Run the following code in pytorch 0.4.0 version, you will see that the requires_grad property of tensor z is True, not False. It seems that torch.no_grad do not work. By the way, change the z=x in to z = x+0 or other functions of x will lead the requires_grad property of tensor z into false.
x = torch.zeros(1, requires_grad=True)
with torch.no_grad():
z = x
Interesting! I also tried that in version 1.0.0 and the same behaviour happens:
>>> with torch.no_grad():
... z = x
>>> z.requires_grad
True
>>> with torch.no_grad():
... z = x + 0.0
>>> z.requires_grad
False
I wonder if this is a bug that needs to be fixed!
I don’t think this is a bug, because in
>>> with torch.no_grad():
... z = x
You are not doing any computation, just referencing an existing object. As soon as you actually use that object, it will correctly set the “requires_grad” attribute to False, so there will never be an issue in practice of falsely computing a gradient in the “with” context.
If your goal is just to get a view of the tensor without gradient, use z = x.detach(). Or if you want to make a copy of it as well, use z = x.clone(). In both cases, .requires_grad will then be False. The with torch.no_grad() is more meant for handling actual computations.
Thank you for you replay.
If I use .view function to change the shape of x, the requires_grad of new variable will also be true rather than false.
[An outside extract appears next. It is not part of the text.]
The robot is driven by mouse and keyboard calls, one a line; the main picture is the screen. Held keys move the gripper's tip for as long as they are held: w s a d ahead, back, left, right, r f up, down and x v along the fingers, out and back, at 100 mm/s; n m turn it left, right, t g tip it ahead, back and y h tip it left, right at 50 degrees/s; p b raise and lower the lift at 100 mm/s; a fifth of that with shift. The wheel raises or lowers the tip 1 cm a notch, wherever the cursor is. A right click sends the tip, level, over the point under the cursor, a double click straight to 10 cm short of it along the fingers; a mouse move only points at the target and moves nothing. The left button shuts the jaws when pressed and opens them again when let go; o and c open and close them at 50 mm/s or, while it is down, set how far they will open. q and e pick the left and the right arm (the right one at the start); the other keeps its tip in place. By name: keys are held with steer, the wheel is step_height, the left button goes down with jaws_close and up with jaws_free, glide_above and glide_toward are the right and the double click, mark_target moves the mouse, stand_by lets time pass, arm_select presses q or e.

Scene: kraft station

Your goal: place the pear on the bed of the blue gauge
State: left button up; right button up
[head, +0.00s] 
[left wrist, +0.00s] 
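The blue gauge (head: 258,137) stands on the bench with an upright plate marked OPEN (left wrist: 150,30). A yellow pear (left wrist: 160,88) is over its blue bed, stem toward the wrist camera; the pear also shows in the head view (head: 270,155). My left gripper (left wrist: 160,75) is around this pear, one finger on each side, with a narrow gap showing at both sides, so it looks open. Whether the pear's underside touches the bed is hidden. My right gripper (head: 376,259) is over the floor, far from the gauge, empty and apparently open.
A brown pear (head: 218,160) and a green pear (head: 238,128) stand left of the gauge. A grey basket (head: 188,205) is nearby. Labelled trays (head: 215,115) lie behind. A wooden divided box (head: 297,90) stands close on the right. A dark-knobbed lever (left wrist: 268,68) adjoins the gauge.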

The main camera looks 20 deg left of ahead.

x = torch.FloatTensor([1,2,3,4])
x.requires_grad_()
with torch.no_grad():
y = x.view(2,2)
Another situation, if the x is a nn.Module object(for example a nerual network) , the same behavior happens.
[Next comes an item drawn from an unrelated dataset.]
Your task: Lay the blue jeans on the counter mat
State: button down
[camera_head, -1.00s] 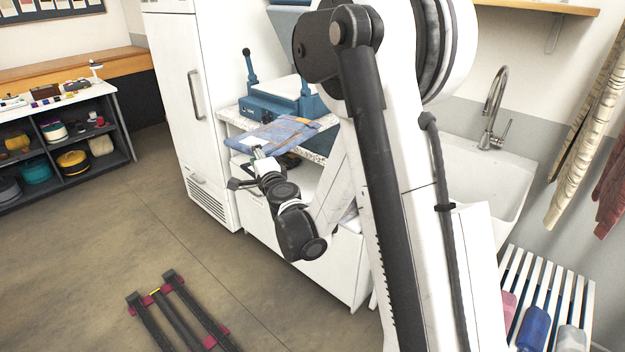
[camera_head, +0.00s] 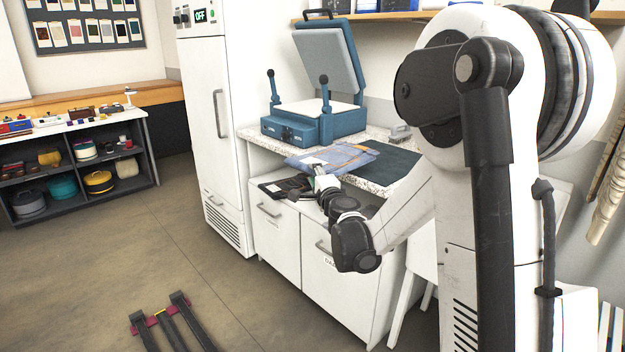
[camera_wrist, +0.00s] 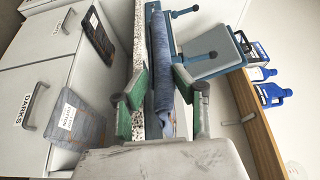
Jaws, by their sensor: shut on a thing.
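The blue jeans (camera_head: 335,157) are a folded flat bundle with an orange-brown strip and a pale label. My gripper (camera_head: 320,182) is shut on their near edge and holds them over the counter's front. In the wrist view, the jeans (camera_wrist: 161,60) show edge-on between the green-padded fingers of my gripper (camera_wrist: 160,95). The dark counter mat (camera_head: 397,166) lies on the speckled counter, right of the jeans. The jeans seem to overlap its left end in the picture; their height above it is unclear. My arm hides part of the mat's right side.
A blue heat press (camera_head: 300,125) with its lid up stands behind the jeans. A small grey object (camera_head: 400,133) sits behind the mat. In the wrist view, folded dark garments (camera_wrist: 75,120) with labels lie by the white drawer marked DARKS (camera_wrist: 25,110). A white refrigerator (camera_head: 215,120) stands left.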

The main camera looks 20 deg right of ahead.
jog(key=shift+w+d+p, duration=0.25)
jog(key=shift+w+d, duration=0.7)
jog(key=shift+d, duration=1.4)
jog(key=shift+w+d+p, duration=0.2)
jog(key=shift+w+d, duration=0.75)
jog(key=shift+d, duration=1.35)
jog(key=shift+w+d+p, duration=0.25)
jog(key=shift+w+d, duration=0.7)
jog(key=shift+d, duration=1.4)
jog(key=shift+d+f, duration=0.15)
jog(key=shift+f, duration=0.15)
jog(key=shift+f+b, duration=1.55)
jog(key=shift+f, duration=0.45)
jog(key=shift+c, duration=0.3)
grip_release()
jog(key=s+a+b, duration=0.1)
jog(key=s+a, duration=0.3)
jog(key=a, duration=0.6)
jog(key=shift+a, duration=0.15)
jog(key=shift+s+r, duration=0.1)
What is your suggestion when someone try to get another nn.Module object that share the same parameter value but do not need gradient?
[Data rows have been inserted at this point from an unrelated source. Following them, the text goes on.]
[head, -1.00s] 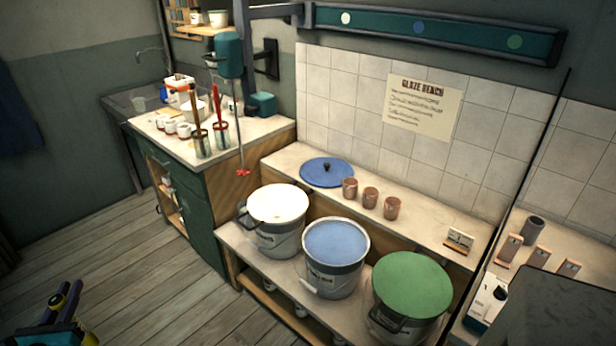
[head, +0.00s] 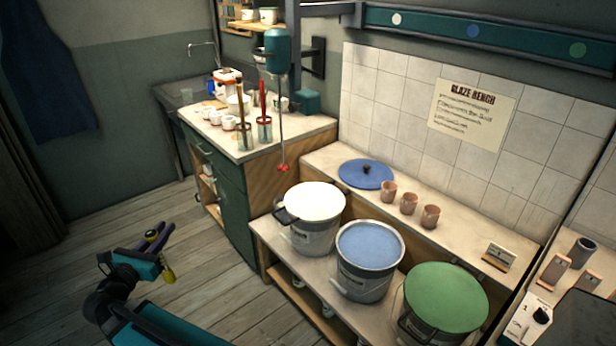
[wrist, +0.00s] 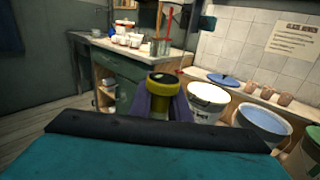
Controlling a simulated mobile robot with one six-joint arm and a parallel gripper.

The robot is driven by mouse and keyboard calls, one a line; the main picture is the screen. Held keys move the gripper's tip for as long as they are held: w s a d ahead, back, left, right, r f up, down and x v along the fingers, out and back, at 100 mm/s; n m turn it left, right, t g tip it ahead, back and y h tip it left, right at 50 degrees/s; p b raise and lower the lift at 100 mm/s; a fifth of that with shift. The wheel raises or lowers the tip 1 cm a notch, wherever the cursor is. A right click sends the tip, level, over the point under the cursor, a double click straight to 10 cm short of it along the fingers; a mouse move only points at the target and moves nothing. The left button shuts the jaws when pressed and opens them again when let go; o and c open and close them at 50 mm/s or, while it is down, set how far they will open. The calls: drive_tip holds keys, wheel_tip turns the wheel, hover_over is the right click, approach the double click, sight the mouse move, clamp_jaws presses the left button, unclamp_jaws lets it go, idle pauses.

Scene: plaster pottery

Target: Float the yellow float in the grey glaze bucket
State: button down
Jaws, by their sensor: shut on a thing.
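My gripper (head: 158,246) is at the lower left of the head view, over the wooden floor and apart from the buckets. It is shut on the yellow float (head: 168,271), a small yellow piece with a dark top. The float also shows between my purple fingers in the wrist view (wrist: 164,88). Three grey-walled buckets stand on a low bench: one with white contents (head: 315,203), one with blue (head: 370,247) and one with green (head: 446,298). I cannot tell from colour which one is the grey glaze bucket.
A mixer with a red tip (head: 282,168) hangs left of and behind the white-filled bucket. A blue lid (head: 366,174) and three brown cups (head: 409,204) sit on the shelf behind. A green cabinet (head: 229,200) stands left of the bench. The floor before it is clear.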

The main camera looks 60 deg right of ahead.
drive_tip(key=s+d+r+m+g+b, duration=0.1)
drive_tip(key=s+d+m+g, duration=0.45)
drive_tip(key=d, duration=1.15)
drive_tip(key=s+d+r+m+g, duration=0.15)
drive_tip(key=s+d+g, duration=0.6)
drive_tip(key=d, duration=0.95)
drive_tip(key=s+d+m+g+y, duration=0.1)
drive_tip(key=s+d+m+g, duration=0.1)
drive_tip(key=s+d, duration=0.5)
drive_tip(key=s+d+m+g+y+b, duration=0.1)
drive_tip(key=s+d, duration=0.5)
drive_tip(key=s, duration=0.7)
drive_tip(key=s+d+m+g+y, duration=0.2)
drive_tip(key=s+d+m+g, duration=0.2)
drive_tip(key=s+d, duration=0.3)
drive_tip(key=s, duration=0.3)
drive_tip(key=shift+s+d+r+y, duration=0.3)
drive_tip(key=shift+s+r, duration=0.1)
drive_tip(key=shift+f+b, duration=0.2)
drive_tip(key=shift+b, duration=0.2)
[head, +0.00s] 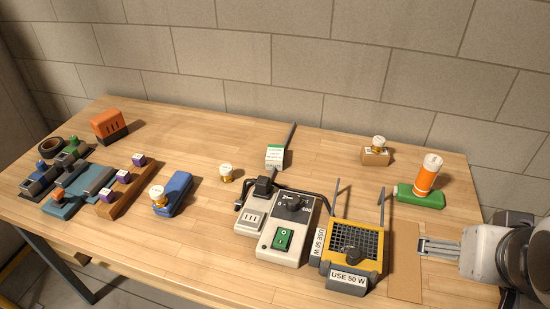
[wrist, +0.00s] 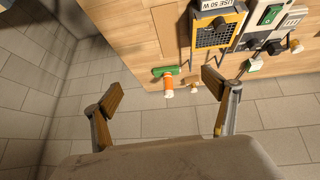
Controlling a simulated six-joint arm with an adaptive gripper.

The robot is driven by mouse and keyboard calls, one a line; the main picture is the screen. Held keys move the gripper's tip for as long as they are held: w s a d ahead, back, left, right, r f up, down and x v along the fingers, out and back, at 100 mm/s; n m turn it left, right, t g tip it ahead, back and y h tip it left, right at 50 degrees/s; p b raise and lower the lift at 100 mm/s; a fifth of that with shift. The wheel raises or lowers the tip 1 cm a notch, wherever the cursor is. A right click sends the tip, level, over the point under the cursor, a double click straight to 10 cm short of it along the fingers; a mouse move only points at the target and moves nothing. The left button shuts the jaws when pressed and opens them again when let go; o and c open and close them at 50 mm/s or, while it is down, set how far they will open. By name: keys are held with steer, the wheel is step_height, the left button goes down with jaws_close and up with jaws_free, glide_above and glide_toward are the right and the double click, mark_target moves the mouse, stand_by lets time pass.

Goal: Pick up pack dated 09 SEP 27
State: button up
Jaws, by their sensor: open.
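A small white pack with a green band (head: 274,156) stands at the back middle of the table, in front of a dark upright bar. It carries printed lines too small to read, so I cannot tell its date. It also seems to show in the wrist view as a white and green piece (wrist: 254,65). No date 09 SEP 27 is legible anywhere. My gripper (head: 424,246) is at the right, by the table's right edge, far from that pack. In the wrist view my gripper (wrist: 160,88) has its fingers spread wide with nothing between them.
A yellow grille unit (head: 354,246) and a grey control box (head: 279,239) stand centre front. A blue block (head: 179,189) and other pieces fill the left.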

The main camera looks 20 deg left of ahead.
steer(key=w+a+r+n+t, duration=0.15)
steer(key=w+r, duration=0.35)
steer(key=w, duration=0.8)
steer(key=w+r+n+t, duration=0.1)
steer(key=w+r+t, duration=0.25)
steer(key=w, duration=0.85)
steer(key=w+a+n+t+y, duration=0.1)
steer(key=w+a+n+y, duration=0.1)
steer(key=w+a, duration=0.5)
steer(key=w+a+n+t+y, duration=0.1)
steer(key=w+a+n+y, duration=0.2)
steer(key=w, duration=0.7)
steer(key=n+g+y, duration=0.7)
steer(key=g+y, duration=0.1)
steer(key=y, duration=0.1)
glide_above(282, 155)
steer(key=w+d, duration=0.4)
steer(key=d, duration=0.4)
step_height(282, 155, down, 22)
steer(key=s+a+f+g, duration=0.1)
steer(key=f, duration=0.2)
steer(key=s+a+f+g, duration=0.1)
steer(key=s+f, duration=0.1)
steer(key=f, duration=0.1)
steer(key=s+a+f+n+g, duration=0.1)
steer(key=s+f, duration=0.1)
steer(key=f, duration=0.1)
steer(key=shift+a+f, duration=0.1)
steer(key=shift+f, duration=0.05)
What is your suggestion when someone try to get another nn.Module object that share the same parameter value but do not need gradient?
Use
y = x.detach().view(2,2)
or
y = x.view(2,2).detach()
Hi
Just to give a small precision of why this happens.
When you do:
with torch.no_grad():
y = x.view(2, 2)
What the no_grad block does is to not consider the operations inside as autograd ops. If you do an out of place operation in it, the result won’t require gradients because the operation that created it is not considered. Now if you return a view to an existing Tensor that itself requires gradient. Even though you ignore ops inside the block, the original Tensor requires gradients and since y here is just a view into it, it also requires gradients.
If you want to detach a Tensor from the computational graph, you can use as suggested above .detach(). I would advise to do the view first btw: y = x.view(2, 2).detach().